Tidak lama terdengar suara tangis balita dari salah satu kursi penumpang. Sejujurnya saya pun terbangun karena mendengar suara tangisan tersebut. Terlihat ibu sang balita berusaha menenangkan bahkan menggendong si balita ke ekor pesawat.
Saya memahami bahwa orangtua balita berusaha menenangkan si anak secepat mungkin. Tampak rasa kesungkanan orang tua khawatir tangis anaknya menganggu kenyamanan penumpang lainnya.
Situasi ini kerap terjadi dalam penerbangan yang terdapat penumpang balita. Ketidaknyaman si balita, terbatasnya ruang gerak, lapar, ingin buang air atau bahkan tekanan udara membuat rasa sakit khususnya pada pendengaran.
Teringat ketika saya pertama kali naik pesawat atau saat kondisi pilek. Saya merasakan sakit di gendang telinga saat sudah di ketinggian tertentu dalam pesawat. Bahkan terlalu sakitnya saya sampai mengeluarkan air mata.
Kondisi ini juga terjadi pada banyak penumpang lainnya apalagi jika terbang dalam kondisi pilek. Rasa sakit ini bisa saja yang membuat balita menangis saat di pesawat akibat perubahan tekanan udara.

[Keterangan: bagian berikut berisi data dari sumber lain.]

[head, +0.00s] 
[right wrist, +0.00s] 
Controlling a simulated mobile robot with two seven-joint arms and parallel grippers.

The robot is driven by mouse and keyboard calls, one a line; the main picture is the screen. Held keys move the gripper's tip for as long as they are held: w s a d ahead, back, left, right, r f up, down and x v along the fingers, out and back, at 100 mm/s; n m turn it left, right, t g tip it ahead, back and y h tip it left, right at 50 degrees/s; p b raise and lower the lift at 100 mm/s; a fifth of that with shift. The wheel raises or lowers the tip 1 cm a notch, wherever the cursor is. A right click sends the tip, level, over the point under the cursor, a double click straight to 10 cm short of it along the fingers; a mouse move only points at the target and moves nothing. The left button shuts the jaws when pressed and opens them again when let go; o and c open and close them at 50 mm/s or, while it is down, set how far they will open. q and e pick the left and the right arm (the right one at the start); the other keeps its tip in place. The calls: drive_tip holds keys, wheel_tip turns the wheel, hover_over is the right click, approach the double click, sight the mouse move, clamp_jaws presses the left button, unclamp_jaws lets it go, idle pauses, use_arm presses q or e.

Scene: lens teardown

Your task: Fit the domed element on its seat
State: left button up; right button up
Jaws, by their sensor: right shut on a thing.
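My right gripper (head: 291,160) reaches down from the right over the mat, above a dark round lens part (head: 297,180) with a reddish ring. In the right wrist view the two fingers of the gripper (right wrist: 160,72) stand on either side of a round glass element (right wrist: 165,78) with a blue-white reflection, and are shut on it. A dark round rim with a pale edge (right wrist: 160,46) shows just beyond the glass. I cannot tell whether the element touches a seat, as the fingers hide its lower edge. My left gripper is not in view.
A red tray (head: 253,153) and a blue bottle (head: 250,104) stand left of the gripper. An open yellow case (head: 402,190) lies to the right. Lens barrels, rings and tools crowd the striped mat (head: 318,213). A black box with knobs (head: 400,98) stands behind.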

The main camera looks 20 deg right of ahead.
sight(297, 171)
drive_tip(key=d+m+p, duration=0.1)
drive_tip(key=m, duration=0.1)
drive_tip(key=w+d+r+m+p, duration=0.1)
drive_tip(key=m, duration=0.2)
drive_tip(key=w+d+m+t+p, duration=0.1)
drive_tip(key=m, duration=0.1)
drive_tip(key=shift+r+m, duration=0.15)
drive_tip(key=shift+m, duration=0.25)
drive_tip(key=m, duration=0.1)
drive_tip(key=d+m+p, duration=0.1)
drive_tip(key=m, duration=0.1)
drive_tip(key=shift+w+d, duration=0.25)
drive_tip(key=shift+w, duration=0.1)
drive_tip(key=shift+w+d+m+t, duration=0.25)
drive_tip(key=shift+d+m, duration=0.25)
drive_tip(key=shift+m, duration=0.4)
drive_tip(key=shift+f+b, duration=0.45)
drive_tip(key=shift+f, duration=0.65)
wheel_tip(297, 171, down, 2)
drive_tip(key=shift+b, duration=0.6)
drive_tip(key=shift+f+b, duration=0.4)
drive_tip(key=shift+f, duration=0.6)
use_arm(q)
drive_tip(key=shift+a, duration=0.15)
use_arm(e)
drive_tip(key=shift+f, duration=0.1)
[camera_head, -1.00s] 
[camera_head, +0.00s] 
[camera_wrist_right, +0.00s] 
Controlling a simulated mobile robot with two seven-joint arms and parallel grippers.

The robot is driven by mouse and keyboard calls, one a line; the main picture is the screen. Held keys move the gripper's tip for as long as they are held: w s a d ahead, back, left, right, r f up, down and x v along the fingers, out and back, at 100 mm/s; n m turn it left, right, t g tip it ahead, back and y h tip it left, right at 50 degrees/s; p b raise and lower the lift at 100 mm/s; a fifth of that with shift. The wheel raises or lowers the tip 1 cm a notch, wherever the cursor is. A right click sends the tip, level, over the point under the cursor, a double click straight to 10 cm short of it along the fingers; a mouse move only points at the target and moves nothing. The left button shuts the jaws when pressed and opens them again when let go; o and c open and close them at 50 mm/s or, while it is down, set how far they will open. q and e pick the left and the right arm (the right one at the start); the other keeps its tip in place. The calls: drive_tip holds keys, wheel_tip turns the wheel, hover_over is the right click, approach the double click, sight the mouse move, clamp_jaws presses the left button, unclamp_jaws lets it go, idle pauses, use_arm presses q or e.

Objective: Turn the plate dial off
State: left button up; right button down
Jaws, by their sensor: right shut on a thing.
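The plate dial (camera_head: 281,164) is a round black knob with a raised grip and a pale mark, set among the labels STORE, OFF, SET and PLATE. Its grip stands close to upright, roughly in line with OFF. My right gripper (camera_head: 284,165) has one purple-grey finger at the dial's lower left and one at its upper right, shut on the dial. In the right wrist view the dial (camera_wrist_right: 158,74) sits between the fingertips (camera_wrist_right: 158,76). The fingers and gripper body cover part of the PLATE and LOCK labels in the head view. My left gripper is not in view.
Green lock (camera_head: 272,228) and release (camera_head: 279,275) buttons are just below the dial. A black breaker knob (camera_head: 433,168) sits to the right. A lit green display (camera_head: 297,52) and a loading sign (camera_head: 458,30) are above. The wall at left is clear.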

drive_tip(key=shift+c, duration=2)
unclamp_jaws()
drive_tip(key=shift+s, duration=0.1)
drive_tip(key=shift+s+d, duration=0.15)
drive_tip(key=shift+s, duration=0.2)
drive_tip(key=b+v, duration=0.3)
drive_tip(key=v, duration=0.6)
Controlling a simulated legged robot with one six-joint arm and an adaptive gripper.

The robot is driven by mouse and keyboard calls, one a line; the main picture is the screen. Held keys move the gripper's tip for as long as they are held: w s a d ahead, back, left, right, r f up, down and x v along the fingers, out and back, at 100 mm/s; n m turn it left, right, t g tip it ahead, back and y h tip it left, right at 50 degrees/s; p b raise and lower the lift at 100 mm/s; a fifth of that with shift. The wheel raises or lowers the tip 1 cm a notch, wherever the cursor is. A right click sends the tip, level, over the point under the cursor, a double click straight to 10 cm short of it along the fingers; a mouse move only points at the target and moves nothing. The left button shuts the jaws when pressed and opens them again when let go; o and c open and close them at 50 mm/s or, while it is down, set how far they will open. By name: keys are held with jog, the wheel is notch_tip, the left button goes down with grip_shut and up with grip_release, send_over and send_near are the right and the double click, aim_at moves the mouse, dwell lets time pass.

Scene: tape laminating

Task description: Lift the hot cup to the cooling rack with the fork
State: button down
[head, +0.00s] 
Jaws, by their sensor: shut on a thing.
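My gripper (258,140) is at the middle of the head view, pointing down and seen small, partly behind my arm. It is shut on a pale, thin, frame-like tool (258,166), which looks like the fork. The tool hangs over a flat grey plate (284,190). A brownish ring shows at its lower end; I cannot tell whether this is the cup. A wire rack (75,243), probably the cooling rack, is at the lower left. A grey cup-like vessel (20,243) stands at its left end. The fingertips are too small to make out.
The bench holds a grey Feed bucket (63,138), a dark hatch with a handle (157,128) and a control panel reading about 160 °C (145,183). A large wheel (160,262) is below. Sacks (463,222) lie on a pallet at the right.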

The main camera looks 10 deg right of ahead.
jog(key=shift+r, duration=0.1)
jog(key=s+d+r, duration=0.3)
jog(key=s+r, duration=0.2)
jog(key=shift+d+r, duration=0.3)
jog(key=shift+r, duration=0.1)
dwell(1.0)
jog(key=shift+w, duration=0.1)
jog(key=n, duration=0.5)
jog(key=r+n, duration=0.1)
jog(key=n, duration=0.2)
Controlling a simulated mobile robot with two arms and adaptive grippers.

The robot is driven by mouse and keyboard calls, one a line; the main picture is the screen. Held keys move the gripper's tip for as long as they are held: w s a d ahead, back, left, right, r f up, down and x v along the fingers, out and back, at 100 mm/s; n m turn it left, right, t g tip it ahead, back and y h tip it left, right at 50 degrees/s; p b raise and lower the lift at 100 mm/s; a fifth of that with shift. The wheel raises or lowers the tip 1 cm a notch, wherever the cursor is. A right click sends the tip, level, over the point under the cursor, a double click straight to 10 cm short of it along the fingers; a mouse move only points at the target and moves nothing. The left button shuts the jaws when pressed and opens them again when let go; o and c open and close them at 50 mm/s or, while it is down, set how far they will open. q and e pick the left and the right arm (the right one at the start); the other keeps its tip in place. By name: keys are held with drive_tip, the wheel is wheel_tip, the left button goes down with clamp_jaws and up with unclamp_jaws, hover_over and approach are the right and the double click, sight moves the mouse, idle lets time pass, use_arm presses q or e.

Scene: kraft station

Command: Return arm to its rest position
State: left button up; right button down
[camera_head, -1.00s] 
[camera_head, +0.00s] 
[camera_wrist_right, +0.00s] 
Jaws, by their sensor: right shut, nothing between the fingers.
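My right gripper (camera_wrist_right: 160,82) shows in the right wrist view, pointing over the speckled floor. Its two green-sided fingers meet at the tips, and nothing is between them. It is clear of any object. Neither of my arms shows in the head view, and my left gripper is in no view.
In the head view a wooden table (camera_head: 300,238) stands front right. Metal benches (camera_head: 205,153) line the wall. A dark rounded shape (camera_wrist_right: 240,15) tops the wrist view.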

Jadi saya masih memaklumi situasi ini.
Situasi berbeda sempat terjadi pada pengalaman saya menggunakan kereta Malang-Banyuwangi. Ada penumpang keluarga yang membawa 2 anak kecil sekitar usia 5 dan 3 tahun duduk di dekat kursi saya.
Kedua anak si penumpang ini sangat aktif bahkan terlalu aktif. Selama perjalanan, kedua anak ini berteriak, berlari kesana-kesini, menangis bahkan mengganggu penumpang lain seperti menarik rambut, baju atau datang ke kursi penumpang lain.
Saya melihat rasa ketidaknyamanan dari penumpang lain apalagi si orangtua terlalu sibuk dengan rutinitas sendiri tanpa memperhatikan aktivitas si anak.